Respondent argues that the record is sufficient to sustain an implied waiver of trial by jury. The argument goes that because appellant initially demanded a jury he was aware of his right to a jury and that this knowledge, coupled with the change in evidence occurring as a result of the successful motion to suppress and the failure to object to trial by the court is sufficient showing on the record of appellant's intent to waive his right to a jury trial. The requirements of the Wisconsin Constitution under art. I, sec. 7, and of sec. 972.02, Stats., make it crystal clear that a jury waiver must appear on the record.

Art. I, sec. 7 of the Wisconsin Constitution, guarantees a trial by jury in prosecutions by indictment or information.

"Rights of accused. SECTION 7. In all criminal prosecutions the accused shall enjoy the right to be heard by himself and counsel; to demand the nature and cause of the accusation against him; to meet the witnesses face to face; to have compulsory process to compel the attendance of witnesses in his behalf; and in prosecutions by indictment, or information, to a speedy public trial by an impartial jury of the county or district wherein the offense shall have been committed; which county or district shall have been previously ascertained by law."

Trial by jury can be waived by statute. Such statute, sec. 972.02, in pertinent part provides:

"972.02 Jury trial; waiver. (1) Except as otherwise provided in this chapter, criminal cases shall be tried by *670 a jury of 12, drawn as prescribed in ch. 270, unless the defendant waives a jury in writing or by statement in open court, on the record, with the approval of the court and the consent of the state."

In State ex rel. Derber v. Skaff,[3] this court had occasion to interpret sec. 972.02, Stats., and articulated what would be required to satisfy the statute:

"... In view of the importance of the right of jury trial as a constitutionally protected right, we would agree that a written waiver signed by the attorney alone or an oral waiver by the attorney out of the presence of the defendant would not be sufficient without something of record to show authorization or ratification by defendant."[4]

By requiring a jury waiver to be on the record we are emphasizing the importance of that right. Neither circumstantial evidence nor reasonable inference will support a waiver. This is a right which is far too important, and we consider the possible inferences such as are suggested in the state's arguments too speculative for this court to indulge in any conjecture as to the possibility of waiver.

The right to a jury trial is fundamental. Sound public policy demands that when that right is violated there must be an automatic reversal of conviction.

As an additional error the appellant contends that it was erroneous for the judge who ruled on the motion to suppress out-of-court statements to also sit as the trial judge.
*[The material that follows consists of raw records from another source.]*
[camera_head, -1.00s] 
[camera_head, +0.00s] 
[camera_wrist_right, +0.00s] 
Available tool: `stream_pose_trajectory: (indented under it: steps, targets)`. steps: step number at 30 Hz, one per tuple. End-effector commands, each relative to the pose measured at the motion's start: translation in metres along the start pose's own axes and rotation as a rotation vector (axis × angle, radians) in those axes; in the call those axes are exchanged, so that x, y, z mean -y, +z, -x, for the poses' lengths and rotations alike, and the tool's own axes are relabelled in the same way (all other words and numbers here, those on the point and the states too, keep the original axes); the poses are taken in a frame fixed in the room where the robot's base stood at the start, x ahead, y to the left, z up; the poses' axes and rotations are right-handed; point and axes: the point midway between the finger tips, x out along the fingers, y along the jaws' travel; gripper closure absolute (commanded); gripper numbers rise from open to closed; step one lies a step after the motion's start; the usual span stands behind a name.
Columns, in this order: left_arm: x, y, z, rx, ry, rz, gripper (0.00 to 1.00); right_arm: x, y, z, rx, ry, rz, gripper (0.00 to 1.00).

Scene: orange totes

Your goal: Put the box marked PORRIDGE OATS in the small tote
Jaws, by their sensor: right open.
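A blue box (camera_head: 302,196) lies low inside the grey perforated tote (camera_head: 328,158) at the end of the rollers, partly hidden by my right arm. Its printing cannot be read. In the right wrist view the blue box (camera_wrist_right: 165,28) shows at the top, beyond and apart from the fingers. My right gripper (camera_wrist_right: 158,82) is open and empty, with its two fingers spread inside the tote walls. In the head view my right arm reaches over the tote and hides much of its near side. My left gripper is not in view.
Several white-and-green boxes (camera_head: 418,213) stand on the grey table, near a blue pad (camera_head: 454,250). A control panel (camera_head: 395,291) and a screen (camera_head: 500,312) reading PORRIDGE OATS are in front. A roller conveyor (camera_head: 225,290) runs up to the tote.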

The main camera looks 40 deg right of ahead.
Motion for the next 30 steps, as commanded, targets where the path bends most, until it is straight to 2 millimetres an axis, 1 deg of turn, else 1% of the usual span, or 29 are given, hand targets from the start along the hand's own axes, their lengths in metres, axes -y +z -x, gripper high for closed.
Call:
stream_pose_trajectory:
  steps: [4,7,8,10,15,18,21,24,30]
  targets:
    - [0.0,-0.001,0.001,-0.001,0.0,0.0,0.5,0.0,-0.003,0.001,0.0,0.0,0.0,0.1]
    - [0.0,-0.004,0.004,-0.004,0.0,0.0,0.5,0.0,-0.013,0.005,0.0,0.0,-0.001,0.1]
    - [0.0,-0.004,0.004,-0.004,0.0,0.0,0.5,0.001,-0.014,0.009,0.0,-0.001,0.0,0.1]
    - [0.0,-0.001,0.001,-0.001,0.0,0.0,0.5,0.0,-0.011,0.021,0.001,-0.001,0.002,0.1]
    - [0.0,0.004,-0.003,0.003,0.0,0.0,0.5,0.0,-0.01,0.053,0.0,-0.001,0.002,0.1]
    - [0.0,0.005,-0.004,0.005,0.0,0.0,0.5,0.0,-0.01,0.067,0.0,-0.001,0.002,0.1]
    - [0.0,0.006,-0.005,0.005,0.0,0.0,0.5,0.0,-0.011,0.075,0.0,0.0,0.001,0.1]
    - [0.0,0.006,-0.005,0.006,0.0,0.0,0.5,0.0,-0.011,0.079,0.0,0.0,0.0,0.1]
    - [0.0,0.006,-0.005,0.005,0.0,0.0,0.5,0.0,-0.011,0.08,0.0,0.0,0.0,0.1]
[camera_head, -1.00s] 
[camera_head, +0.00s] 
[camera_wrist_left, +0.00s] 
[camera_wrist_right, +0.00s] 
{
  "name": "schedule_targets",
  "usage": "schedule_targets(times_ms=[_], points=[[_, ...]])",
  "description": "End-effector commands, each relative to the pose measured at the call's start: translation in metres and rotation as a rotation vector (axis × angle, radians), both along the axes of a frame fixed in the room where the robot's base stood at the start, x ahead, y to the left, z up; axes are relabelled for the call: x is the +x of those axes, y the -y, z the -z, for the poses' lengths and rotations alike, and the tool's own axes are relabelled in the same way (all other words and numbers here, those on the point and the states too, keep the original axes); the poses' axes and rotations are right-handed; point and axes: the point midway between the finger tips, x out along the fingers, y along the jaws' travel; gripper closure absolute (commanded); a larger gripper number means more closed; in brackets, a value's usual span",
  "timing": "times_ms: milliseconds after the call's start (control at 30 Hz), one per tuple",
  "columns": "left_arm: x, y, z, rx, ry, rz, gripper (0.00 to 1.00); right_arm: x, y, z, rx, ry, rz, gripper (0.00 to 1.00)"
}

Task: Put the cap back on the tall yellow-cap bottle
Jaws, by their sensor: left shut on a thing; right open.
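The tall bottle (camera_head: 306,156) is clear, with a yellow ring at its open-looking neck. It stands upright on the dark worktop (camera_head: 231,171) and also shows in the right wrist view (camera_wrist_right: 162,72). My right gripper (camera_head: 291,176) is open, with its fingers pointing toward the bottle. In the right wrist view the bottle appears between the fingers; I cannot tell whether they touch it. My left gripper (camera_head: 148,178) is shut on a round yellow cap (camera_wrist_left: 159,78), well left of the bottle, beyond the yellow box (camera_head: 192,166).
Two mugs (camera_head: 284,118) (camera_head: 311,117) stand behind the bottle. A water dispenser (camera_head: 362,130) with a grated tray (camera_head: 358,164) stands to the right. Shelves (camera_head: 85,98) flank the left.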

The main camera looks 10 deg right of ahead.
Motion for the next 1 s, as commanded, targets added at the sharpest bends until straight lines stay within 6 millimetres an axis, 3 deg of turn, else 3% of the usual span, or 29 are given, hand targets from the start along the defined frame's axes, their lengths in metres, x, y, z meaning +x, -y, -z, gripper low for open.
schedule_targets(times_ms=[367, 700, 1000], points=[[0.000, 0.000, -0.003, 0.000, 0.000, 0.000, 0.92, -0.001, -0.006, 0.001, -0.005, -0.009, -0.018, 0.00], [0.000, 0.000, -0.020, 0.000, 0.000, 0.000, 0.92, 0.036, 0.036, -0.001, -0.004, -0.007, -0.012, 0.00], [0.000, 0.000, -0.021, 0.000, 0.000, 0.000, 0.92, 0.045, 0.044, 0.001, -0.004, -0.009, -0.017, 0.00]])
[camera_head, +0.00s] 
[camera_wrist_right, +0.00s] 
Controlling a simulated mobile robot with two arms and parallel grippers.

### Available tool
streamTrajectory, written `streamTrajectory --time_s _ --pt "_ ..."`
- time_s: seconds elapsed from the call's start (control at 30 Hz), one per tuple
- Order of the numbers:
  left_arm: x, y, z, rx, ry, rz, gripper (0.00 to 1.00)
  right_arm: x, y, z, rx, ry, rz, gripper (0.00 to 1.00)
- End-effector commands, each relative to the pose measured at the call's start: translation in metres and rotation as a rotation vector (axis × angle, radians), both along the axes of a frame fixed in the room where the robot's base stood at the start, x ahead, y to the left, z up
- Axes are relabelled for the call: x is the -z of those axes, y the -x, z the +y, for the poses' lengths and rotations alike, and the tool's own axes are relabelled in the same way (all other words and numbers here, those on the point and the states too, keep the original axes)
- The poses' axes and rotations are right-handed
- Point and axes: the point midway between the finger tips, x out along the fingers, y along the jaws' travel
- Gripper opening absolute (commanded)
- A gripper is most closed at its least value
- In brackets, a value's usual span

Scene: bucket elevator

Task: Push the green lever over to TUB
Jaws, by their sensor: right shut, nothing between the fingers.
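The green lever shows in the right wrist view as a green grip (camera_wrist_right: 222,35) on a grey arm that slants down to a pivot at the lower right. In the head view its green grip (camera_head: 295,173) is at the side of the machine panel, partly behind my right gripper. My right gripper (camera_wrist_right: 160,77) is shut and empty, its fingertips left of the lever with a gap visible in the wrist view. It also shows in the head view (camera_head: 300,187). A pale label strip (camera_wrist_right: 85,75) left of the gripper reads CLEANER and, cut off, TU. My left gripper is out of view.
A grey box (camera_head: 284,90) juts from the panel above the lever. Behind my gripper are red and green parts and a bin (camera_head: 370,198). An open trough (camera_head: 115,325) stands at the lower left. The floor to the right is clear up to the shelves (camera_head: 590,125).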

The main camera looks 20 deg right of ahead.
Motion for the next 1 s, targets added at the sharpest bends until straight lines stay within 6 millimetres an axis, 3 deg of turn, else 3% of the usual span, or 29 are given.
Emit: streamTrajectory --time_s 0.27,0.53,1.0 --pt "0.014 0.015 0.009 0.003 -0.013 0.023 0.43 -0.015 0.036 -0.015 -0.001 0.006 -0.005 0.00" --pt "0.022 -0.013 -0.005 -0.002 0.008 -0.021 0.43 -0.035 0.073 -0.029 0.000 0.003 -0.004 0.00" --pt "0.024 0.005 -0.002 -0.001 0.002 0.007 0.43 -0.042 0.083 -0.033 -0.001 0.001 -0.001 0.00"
We reach this question because of the wide practice wherein the same judge who conducts a Goodchild or other proceeding prior to trial continues on as the judge who conducts the actual trial proceedings. In State v. Carter[5] this court refused to find any error in a procedure *671 where the same trial judge who presided at the trial also conducted a supplementary evidentiary hearing to determine the voluntariness of a confession by the defendant. We stated "We wish to point out that judicial knowledge, properly acquired, concerning the defendant cannot be the basis of disqualification."[6] The court quoted with approval from United States v. Brooks:[7]

"`... This is a common function in the work of trial judges, and the absence of a rule requiring one judge to hear the testimony on voluntariness of a confession and another to determine guilt indicates satisfaction with the present practice. To hold otherwise would work an undue and unwarranted burden on district courts, especially in a case like this, where the issue of voluntariness does not arise until after the trial has commenced and defendant has waived a jury trial. Our jurisprudence postulates the ability of judges to dismiss from their minds, in reaching decisions, offers of evidence excluded by rulings after hearing arguments on admissibility of that evidence.'"[8]
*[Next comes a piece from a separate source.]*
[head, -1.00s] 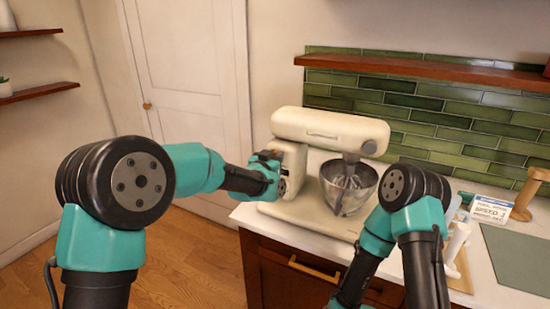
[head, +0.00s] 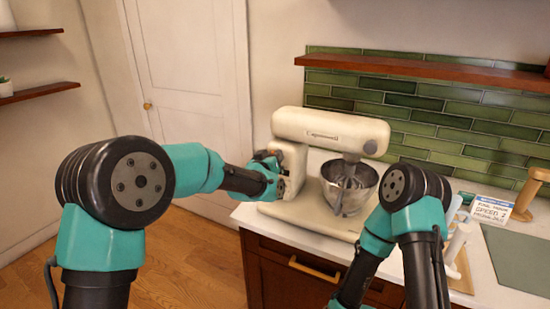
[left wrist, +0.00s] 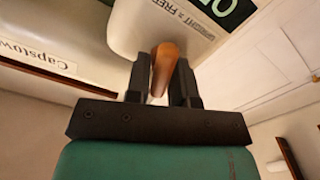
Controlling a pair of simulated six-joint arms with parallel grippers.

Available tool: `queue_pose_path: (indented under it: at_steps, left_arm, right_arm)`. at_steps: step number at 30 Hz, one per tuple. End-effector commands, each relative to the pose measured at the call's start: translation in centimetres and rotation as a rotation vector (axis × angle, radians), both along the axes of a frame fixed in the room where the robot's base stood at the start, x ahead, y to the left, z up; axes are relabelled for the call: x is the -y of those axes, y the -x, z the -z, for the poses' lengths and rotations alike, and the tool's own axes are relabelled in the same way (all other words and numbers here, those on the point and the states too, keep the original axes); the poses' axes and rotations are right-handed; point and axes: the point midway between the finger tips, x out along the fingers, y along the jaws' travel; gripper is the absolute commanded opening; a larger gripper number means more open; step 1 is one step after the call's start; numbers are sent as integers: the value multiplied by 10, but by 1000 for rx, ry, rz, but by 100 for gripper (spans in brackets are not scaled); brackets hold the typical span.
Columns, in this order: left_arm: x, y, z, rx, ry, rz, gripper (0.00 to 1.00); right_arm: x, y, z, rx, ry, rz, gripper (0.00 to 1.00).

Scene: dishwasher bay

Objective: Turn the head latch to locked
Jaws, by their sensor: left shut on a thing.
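The cream stand mixer (head: 318,124) stands on the counter, its head level over the steel bowl (head: 347,186). Its head latch, a brown lever (left wrist: 164,66), shows in the left wrist view. My left gripper (left wrist: 160,88) is shut on the lever, with one dark finger on each side. In the head view this gripper (head: 270,163) is at the left side of the mixer, and the lever is hard to make out. Beside the lever are the words "UPRIGHT = FREE" and part of a green label (left wrist: 222,12). I cannot tell the latch's setting. My right gripper is out of view.
A small sign (head: 489,211), a wooden stand (head: 527,196) and a grey-green mat (head: 520,258) are on the counter's right. A wooden shelf (head: 430,69) runs above the green tiles. My right arm is in front of the counter, right of the mixer.

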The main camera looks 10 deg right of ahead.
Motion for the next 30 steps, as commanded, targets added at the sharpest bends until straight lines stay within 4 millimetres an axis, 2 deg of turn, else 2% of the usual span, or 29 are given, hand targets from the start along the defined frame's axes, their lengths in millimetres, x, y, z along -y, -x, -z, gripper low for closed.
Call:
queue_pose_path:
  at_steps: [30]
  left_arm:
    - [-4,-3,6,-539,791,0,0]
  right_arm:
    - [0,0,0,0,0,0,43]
In State v. Knoblock[9] this court held that "constitutional due process does not require that the trial be presided over by an individual other than the one who presided at the preliminary examination."

We see no constitutional reason why a separate judge must conduct trial proceedings from the one presiding at the pretrial Goodchild proceedings. Judges can dismiss from their minds, in reaching decisions, knowledge *672 of evidence previously excluded. The job of a judge is to conduct the appropriate proceedings with due regard to the nature of those proceedings and the quantum of proof required. It is not constitutionally necessary to provide a different judge at every turn in the proceedings.[10] The appellant here was not entitled to a different judge.

By the Court.Judgments reversed and cause remanded for a new trial.


[1] Finger v. State (1968), 40 Wis. 2d 103, 161 N.W.2d 272.

[2] Id. at page 108. Sec. 974.02 (5), Stats., ch. 255, Laws of 1969, provides: "A motion for a new trial is not necessary to review errors on a trial to the court without a jury."

[3] (1964), 22 Wis. 2d 269, 125 N.W.2d 561.

[4] Id. at page 274.

[5] (1966), 33 Wis. 2d 80, 146 N.W.2d 466.

[6] Id. at page 88.

[7] (7th Cir. 1965), 355 Fed. 2d 540, 542.

[8] State v. Carter, supra, footnote 5, at page 88.

[9] (1969), 44 Wis. 2d 130, 136, 170 N.W.2d 781. The court in Knoblock held that there was no constitutional right to a different judge. However, see sec. 971.21, Stats., ch. 255, Laws of 1969, passed after the decision in Knoblock, providing:

"Eligibility of judge to conduct trial. The judge who conducts the preliminary examination shall not conduct further proceedings unless the defendant and the district attorney consent on the record."

[10] See Bohachef v. State, post, p. 694, 185 N.W.2d 339, decided this assignment, for further discussion of this matter.